Compensate them! - Knight wants redress for PPV operators over illegally imposed fees
Opposition Senator K.D. Knight is suggesting that the Andrew Holness administration give consideration to compensating operators of public passenger vehicles (PPV) who, for nearly three decades, were being forced to pay fees that were illegally imposed and enforced by the Transport Authority.
Further, Knight wants the Government to take steps to clear the driving records of what could be tens of thousands of PPV drivers who have been prosecuted over the period for not paying the fees.
At the same time, the former national security and justice minister accepted that he and his People's National Party are not completely blameless. "I was a part of a ministerial group that failed to have this done," he said.
The suggestions were made yesterday as senators on both sides, like their counterparts in the House of Representatives, voted unanimously to approve a bill that blocks PPV operators from taking legal action against the Government.
The Transport Authority (Validation and Indemnity) Act acknowledged that between December 1989 and December 2015, the regulatory agency, "in good faith, but without legal authority, collected fees from the operators of public passenger vehicles in order to defray the cost associated with their regulation and monitoring of public transportation".
"Disgusting!
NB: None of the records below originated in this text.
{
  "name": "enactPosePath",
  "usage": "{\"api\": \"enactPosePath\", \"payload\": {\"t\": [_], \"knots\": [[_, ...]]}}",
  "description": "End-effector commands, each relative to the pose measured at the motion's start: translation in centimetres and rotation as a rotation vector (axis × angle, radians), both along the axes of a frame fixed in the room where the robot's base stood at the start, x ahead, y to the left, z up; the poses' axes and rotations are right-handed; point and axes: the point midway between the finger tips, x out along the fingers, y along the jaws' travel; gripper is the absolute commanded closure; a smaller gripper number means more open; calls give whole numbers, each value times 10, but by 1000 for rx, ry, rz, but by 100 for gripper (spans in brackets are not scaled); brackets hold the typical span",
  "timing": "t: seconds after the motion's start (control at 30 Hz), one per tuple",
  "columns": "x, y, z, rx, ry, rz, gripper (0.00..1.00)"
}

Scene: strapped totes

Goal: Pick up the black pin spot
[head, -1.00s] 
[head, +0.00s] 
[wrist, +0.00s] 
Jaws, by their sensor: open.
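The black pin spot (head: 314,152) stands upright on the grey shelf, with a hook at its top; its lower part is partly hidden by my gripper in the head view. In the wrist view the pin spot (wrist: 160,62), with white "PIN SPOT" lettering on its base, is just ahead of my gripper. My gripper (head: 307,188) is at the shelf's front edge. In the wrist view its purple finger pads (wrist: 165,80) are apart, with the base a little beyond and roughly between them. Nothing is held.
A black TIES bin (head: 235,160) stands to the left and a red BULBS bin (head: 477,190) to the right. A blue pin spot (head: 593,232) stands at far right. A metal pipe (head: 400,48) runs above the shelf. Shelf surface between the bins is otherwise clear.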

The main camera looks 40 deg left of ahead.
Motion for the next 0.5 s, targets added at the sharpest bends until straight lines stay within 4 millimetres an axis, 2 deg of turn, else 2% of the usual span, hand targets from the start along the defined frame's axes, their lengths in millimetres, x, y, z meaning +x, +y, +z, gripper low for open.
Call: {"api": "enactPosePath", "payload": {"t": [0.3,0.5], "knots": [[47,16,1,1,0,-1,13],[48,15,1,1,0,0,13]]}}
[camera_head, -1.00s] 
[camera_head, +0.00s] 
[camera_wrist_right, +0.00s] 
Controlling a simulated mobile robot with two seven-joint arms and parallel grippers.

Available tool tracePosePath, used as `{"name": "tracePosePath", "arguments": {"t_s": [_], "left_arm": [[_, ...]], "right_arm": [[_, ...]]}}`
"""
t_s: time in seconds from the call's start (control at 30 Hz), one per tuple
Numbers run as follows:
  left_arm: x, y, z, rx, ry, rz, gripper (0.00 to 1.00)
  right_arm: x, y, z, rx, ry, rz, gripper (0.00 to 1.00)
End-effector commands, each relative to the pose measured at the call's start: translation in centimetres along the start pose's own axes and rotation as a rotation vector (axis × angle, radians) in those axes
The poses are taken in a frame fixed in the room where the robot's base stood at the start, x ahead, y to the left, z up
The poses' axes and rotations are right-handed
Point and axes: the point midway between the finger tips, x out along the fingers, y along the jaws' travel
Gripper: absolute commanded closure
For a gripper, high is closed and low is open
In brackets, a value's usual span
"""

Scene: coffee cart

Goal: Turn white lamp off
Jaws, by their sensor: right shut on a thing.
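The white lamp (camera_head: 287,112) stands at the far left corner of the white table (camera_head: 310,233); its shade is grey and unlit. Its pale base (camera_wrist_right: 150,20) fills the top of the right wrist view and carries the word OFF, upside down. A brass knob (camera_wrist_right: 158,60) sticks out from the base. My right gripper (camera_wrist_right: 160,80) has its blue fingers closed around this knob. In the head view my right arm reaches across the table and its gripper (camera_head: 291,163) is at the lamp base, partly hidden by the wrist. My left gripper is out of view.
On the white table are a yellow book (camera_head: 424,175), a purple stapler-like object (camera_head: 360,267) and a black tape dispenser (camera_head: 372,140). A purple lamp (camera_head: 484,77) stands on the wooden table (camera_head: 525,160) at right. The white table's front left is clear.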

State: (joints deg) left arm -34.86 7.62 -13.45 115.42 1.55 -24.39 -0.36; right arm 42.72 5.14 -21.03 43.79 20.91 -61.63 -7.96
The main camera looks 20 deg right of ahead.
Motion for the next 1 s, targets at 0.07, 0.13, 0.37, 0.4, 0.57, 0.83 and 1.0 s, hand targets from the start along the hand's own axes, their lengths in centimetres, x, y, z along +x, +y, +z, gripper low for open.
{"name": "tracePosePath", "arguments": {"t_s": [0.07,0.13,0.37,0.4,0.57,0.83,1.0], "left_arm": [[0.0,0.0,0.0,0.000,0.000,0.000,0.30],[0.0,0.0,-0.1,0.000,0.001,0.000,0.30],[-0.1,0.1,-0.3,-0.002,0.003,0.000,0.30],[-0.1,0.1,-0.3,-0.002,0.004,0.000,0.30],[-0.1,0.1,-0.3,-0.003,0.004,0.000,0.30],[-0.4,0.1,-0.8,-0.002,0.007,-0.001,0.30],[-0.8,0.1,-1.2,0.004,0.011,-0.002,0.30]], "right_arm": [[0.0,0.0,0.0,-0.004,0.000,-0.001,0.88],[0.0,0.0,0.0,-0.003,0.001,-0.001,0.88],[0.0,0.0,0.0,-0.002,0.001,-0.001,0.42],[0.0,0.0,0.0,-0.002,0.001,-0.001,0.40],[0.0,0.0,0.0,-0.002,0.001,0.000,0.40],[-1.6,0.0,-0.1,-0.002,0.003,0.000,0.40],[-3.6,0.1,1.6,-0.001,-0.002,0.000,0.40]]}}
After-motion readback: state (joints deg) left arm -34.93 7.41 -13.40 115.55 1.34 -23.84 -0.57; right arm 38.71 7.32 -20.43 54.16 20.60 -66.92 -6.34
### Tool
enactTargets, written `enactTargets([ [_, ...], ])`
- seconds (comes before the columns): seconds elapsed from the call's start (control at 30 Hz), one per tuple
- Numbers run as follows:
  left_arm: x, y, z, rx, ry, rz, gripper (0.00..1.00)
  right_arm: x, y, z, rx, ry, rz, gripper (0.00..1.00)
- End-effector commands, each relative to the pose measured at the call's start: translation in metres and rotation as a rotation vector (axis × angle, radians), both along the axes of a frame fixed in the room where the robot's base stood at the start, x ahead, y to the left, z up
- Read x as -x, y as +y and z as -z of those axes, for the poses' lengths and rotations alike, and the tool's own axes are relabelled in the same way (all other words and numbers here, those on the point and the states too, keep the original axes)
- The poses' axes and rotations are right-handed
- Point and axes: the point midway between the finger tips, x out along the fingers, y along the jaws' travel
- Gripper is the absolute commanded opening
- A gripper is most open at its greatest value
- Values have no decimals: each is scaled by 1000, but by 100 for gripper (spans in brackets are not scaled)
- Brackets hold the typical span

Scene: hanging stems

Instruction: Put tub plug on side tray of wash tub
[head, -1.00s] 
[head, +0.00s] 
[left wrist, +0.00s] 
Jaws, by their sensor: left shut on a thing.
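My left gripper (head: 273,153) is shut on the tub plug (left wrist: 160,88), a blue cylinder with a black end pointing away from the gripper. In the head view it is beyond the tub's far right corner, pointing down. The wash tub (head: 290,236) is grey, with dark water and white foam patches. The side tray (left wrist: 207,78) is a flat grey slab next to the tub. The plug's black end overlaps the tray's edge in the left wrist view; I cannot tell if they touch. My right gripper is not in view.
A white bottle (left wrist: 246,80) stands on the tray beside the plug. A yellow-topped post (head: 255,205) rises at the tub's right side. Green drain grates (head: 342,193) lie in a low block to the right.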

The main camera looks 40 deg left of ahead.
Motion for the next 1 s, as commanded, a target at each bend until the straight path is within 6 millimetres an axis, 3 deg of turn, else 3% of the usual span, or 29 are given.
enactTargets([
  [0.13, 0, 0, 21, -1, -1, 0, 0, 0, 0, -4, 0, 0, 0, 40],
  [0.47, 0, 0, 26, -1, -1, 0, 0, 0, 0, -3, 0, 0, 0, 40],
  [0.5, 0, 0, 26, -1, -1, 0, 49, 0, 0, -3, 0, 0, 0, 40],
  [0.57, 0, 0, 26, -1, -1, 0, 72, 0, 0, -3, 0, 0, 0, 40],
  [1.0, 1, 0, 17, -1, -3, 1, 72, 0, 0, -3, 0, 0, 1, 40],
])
Terrible!" Knight fumed.
Senator Ruel Reid, the education minister who piloted the bill, promised to relay Knight's suggestions to Cabinet.
Seeking to underscore the gravity of the issue, Knight said that he wondered how many PPV operators had been prosecuted over the 26 years and raised questions about the hardships this has brought on families.
"Operating without paying the fees, and if charged and fined, prevented from operating, and if prevented from operating, prevented from earning a living, and if prevented from earning a living, prevented from providing for their families," he said. "And how many children have suffered as a result and we just come here and say 'OK, validate it'."
Knight added: "I speak, therefore, in condemnation of a system that allows this."